Rojas tiñe su prosa con el gracejo de muchas frases proverbiales y con ellas atesora su condensada sabiduría popular. Nos sorprende encontrar refranes que hoy, cinco siglos después, todavía viven en nuestra lengua diaria: “Pagan justos por pecadores”; “No por mucho madrugar amanece más temprano”; “Quien mucho abarca, poco suele apretar”; “Con su pan se lo coma”; “Cada cual habla de la feria según le va en ella”.

Otros se han modificado un tanto con los avatares históricos de lengua pero aún podemos reconocerlos: “Pan y vino anda camino, que no mozo garrido”; “Ser como perro de hortelano, que ni come las berzas ni las deja comer”.

Algunos han perdido vigencia pero todavía nos reservan mucha enseñanza acrisolada por el tiempo: “La mocedad ociosa acarrea la vejez arrepentida y trabajosa”; “Si la locura fuese dolores, en cada casa habría voces”; “Haz tú lo que bien digo, y no lo que mal hago”.

Una lección en cada párrafo, pulida por el tiempo y el uso de infinidad de hablantes que ya, en tiempos de La Celestina, los habían heredado de sus mayores; una lección que no voy a dejar pasar y, aplicándola, pongo el punto final a esta “Eñe” pues vanamente se dice por muchas palabras lo que por pocas se puede entender.

© 2015 María José Rincón

 

Dulce pasión

Hay pocos placeres comparables con la lectura de los clásicos. En estos días he tenido entre manos la Tragicomedia de Calisto y Melibea, escrita en 1499 por Fernando de Rojas. Los amores de Calisto y Melibea ceden su protagonismo a Celestina, una genial alcahueta que enlaza los amores de los tortolitos usando todas sus artes de correveidile.

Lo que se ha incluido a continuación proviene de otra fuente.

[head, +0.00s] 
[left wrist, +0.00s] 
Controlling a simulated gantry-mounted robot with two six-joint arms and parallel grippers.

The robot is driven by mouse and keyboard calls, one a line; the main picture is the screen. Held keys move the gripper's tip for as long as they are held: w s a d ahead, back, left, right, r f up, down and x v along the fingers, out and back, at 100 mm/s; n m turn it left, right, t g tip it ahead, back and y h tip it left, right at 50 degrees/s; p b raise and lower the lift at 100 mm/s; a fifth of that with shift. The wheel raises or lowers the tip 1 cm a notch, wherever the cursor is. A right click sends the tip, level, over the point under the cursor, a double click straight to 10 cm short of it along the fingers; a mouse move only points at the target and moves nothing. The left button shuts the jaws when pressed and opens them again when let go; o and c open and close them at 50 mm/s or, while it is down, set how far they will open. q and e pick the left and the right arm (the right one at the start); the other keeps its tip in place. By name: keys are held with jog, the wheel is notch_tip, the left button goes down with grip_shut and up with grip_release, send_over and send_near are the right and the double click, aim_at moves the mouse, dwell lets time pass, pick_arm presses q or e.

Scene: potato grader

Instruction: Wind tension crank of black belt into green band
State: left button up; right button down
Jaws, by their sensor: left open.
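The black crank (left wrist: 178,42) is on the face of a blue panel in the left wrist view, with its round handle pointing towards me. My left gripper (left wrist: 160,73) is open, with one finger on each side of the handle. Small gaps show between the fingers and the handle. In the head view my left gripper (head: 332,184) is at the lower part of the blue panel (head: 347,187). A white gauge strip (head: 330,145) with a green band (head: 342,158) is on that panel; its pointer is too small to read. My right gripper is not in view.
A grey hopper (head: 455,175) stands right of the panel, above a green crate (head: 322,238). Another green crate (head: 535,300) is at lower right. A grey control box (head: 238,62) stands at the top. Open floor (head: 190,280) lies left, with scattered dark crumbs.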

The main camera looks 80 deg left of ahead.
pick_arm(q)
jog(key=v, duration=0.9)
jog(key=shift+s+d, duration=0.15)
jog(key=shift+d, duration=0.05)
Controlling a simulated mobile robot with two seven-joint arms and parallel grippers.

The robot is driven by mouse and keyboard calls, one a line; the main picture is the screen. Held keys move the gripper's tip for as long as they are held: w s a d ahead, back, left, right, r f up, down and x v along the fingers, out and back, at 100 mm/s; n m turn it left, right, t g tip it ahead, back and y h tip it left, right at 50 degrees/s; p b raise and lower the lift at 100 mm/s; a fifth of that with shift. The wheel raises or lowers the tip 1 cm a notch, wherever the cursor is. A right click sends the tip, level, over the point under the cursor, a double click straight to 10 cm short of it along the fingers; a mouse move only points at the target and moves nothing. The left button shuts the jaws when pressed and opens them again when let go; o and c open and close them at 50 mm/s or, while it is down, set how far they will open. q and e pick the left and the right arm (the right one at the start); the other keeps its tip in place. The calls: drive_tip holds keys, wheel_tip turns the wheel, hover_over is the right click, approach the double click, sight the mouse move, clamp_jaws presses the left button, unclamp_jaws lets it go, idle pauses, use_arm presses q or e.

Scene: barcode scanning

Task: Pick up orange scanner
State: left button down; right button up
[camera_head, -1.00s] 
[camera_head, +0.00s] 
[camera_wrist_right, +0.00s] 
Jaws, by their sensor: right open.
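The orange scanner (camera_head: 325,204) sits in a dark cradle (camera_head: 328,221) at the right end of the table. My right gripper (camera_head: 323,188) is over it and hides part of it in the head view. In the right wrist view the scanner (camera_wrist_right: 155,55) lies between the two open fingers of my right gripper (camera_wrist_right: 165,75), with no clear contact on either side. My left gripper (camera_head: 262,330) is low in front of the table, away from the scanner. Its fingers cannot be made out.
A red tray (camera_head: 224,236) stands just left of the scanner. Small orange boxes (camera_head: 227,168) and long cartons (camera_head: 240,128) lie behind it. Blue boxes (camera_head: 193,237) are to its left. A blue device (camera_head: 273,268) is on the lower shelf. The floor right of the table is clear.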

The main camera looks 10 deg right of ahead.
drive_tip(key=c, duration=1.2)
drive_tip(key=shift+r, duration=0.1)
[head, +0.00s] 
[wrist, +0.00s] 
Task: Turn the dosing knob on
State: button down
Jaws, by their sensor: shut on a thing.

Rojas tiñe su prosa con el gracejo de muchas frases proverbiales y con ellas atesora su condensada sabiduría popular. Nos sorprende encontrar refranes que hoy, cinco siglos después, todavía viven en nuestra lengua diaria: “Pagan justos por pecadores”; “No por mucho madrugar amanece más temprano”; “Quien mucho abarca, poco suele apretar”; “Con su pan se lo coma”; “Cada cual habla de la feria según le va en ella”.

Otros se han modificado un tanto con los avatares históricos de lengua pero aún podemos reconocerlos: “Pan y vino anda camino, que no mozo garrido”; “Ser como perro de hortelano, que ni come las berzas ni las deja comer”.

Algunos han perdido vigencia pero todavía nos reservan mucha enseñanza acrisolada por el tiempo: “La mocedad ociosa acarrea la vejez arrepentida y trabajosa”; “Si la locura fuese dolores, en cada casa habría voces”; “Haz tú lo que bien digo, y no lo que mal hago”.

Una lección en cada párrafo, pulida por el tiempo y el uso de infinidad de hablantes que ya, en tiempos de La Celestina, los habían heredado de sus mayores; una lección que no voy a dejar pasar y, aplicándola, pongo el punto final a esta “Eñe” pues vanamente se dice por muchas palabras lo que por pocas se puede entender.

© 2015 María José Rincón González

 

Humilde apariencia

La coma, tan simple y sencilla como parece, provoca innumerables errores ortográficos. Sí, un error en el uso de la coma es una falta de ortografía. No es la primera «Eñe» que protagoniza la coma, y no será la última. La extensión de estos artículos es incapaz de contener la diversidad de reglas que establecen el uso correcto de este humilde, solo en apariencia, signo de puntuación. Vayamos, pues, paso a paso.

Hoy nos vamos a detener en las oraciones condicionales. Las distinguimos porque expresan una condición. Lo más frecuente es que vayan introducidas por la conjunción «si» (sin tilde por tratarse de un monosílabo átono).

En este tipo de oraciones el uso de la coma depende del lugar que ocupen en la frase. Si la condicional está colocada antes del verbo principal, debemos usar la coma. Si se fijan, esta oración y la anterior les pueden servir de ejemplo. Las oraciones condicionales, introducidas por «si», se separan con una coma de las respectivas oraciones principales porque están antepuestas.

Sin embargo, cuando la construcción condicional va pospuesta al verbo principal, la coma no aparece. Comparen estos dos ejemplos: «Si nos decidimos a leer, mejoraremos nuestra ortografía»/»Mejoraremos nuestra ortografía si nos decidimos a leer». En el primer ejemplo la condicional está antepuesta; en el segundo, pospuesta. El primero lleva coma; el segundo no.

La vida está plagada de condiciones, así que las oraciones condicionales son muy frecuentes. Si aprendemos a usar la coma en este contexto, evitaremos muchos errores. Presten atención al lugar de la frase respecto al verbo principal si quieren usar la coma con maestría.